2007 GSA Denver Annual Meeting (28–31 October 2007)

Paper No. 4
Presentation Time: 2:20 PM

GEOMORPHIC AND STRATIGRAPHIC MODELING OF INTRAMONTANE BASINS, WITH AN EXAMPLE FROM THE TORO BASIN IN NW ARGENTINA


HILLEY, George E., Department of Geological and Environmental Sciences, Stanford University, 455 Serra Mall, Building 320, Stanford, CA 94305-2115 and STRECKER, Manfred R., Institut für Geowissenschaften, Universität Potsdam, Golm, 14415, Germany, hilley@stanford.edu

Intramontane basins may act as important sediment storage areas, serve as recorders of the history of deformation, and record syn-tectonic deposition. In this contribution, we use a set of Geomorphic Transport Laws (GTLs), in which rivers incise bedrock and sediments are deposited in the adjacent basins, to understand those conditions that cause intramontane basins to become internally drained, and those that promote headward erosion and recapture of such basins. We find that the propensity of these intramontane basins to become internally drained is mainly determined by rock uplift rates within areas downstream of the basins, and likely depends to a lesser degree on climate (represented by discharge) and the resistance of bedrock to fluvial incision in the downstream channel reaches. Recapture of isolated intramontane basins requires a change in rock uplift rate or climate; the likelihood of intramontane basin reintegration with the downstream fluvial system depends also on the magnitude of change of these variables and the resistance of bedrock to fluvial incision within the downstream reaches of the channels. While these types of simulations quantify changes in the elevations of the basins and channels, we can track the erosion and depositional products in the model over time, allowing us to model the stratigraphy that might be expected for a set of tectonic and climatic scenarios affecting a these basins.

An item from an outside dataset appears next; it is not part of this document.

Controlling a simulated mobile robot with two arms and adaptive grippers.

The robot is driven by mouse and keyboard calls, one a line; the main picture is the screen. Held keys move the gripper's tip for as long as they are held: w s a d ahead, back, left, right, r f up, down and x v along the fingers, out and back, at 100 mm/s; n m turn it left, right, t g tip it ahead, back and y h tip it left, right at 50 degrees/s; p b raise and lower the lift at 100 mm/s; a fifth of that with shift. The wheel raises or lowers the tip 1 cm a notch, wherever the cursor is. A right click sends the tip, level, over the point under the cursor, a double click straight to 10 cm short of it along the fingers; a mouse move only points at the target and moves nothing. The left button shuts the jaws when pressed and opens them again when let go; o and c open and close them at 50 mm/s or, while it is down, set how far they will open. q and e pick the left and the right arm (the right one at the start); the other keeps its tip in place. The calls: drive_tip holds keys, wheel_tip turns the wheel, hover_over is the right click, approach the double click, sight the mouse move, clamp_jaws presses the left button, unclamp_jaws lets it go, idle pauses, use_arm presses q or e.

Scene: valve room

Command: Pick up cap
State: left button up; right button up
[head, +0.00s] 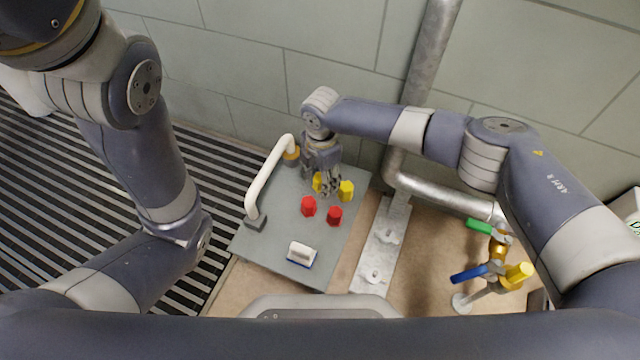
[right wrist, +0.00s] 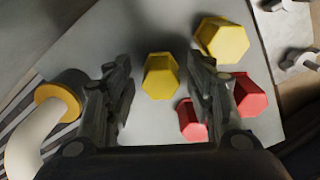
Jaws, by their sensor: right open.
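Two yellow hexagonal caps, a near one (head: 318,182) and one to its right (head: 346,190), stand on a grey board (head: 270,225) with two red caps (head: 308,206) (head: 334,215). My right gripper (head: 328,188) points down over the yellow caps and partly hides the left one. In the right wrist view, my open right gripper (right wrist: 160,80) has one yellow cap (right wrist: 160,77) between its fingers, with gaps on both sides. The other yellow cap (right wrist: 222,40) and the red caps (right wrist: 192,120) (right wrist: 248,95) lie right of it, partly behind the right finger. My left gripper is out of view.
A curved white pipe (head: 268,180) rises at the board's left edge. A metal pipe (head: 430,190) runs to the right, with green (head: 480,226) and blue (head: 468,274) valve handles beyond. The wall is close behind.

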We apply this model of intramontane basin formation to the Toro Basin in the Eastern Cordillera of NW Argentina, where the history of basin filling and uplift of the surrounding ranges is known from geologic observations. Using rates of basin filling, uplift rates of the surrounding ranges, and discharge computed from current, high-resolution precipitation measurements and digital elevation models, we find that our model successfully predicts the conditions under which the Toro Basin likely became internally drained. We suggest that similar approaches can be applied to other intramontane basins to provide a quantitative understanding of how tectonic and climatic processes may affect the geomorphic and stratigraphic development of these features.